Despite first lady Michelle Obama’s healthy living push, American eating habits deteriorated in the first 10 months of 2013, compared with 2012, according to a recent survey.
According to a Gallup survey released over the Thanksgiving holiday, the percentage of adults reporting that they ate healthy all day “yesterday” has been consistently lower all 2013 compared to 2012.
Gallup reports that in most months during 2013, “healthy eating has been at its lowest in Gallup trends since 2008.”
Additionally, the percentage of Americans consuming their daily produce requirements — five servings of fruits and vegetables a day — also declined over most months compared to 2012, the exceptions being March and October.
“As the U.S. obesity rate continues to increase across almost all demographic groups, it is critical that Americans begin to eat healthier and exercise more,” Gallup notes.
In early 2010, first lady Michelle Obama launched the “Let’s Move!” campaign aimed at stemming childhood obesity in America within a generation by encouraging healthy eating, fitness, and most recently, drinking water.
“The physical and emotional health of an entire generation and the economic health and security of our nation is at stake,” Obama said at the launch. “This isn’t the kind of problem that can be solved overnight, but with everyone working together, it can be solved. So, let’s move.”
Despite the push — and the fact that Mexico recently surpassed America as the “most obese” country — obesity in America has continued to increase. In early November, Gallup reported that the rate of adult obesity in 2013 climbed from 26.2 percent in 2012 to 27.2 percent in 2013.
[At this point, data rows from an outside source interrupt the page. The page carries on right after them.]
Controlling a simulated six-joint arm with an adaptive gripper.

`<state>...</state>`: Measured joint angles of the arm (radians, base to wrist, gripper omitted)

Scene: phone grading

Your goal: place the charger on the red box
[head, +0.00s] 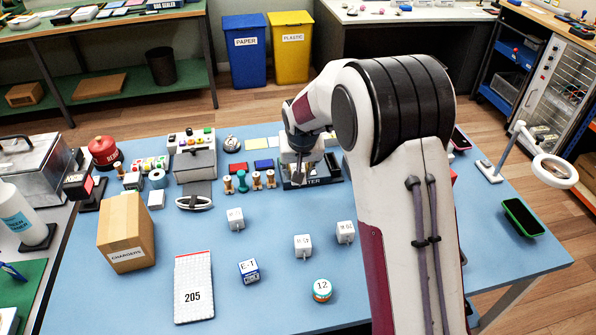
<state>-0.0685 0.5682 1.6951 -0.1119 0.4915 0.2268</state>
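Several small white cube-shaped blocks, which look like chargers, sit apart on the blue table: one left of centre (235,218), one at the middle (303,246) and one beside my arm (345,232). A flat red piece (238,168) lies behind the spools; I cannot tell if it is the red box. Another red thing (453,178) shows partly behind my arm. My gripper (303,176) is at the back of the table, around the dark stand marked "...TER". Its fingers are too small and dark to tell whether they are open or hold anything.
A cardboard box marked CHARGERS (126,232) stands at the left. A white packet marked 205 (194,287), a blue box marked E-T (249,271) and a round tin marked 12 (321,290) lie in front. My arm hides part of the table.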

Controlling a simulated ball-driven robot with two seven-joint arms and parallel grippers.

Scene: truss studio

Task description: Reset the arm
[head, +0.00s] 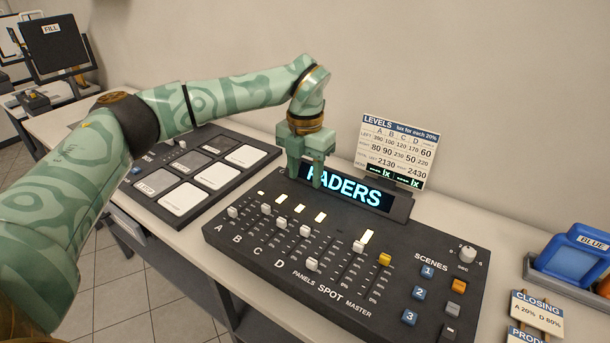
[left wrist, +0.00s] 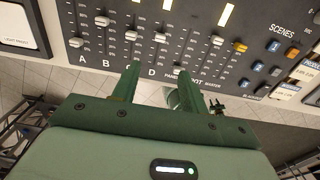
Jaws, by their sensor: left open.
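My left arm comes in from the left in the head view and arches over the desk. Its green left gripper (head: 313,178) points down over the back part of the black fader console (head: 240,240), in front of the lit FADERS display (head: 348,189). In the left wrist view the two fingers of the left gripper (left wrist: 164,88) stand apart with nothing between them. The console's white fader caps, such as the one at A (head: 233,212), are set at differing heights. My right gripper is in neither view.
A black panel with square pads (head: 183,198) lies left of the console. A LEVELS card (head: 396,150) stands behind the display. Bare white desk shows between panel and console.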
To be sure, the Gallup numbers focus on adults, not children; however, the first lady’s healthy eating push has not been limited to youth, as her encouragements have often been aimed at parents. And while reports have indicated that the level of childhood obesity has “leveled off,” the rate of “severely obese” children is on the rise.
Gallup arrived at their most recently gauge of eating habits in America by asking 500 Americans everyday from a random sample of 150,600 adults about their eating habits. The survey has a +/-0.5 percentage point margin of error.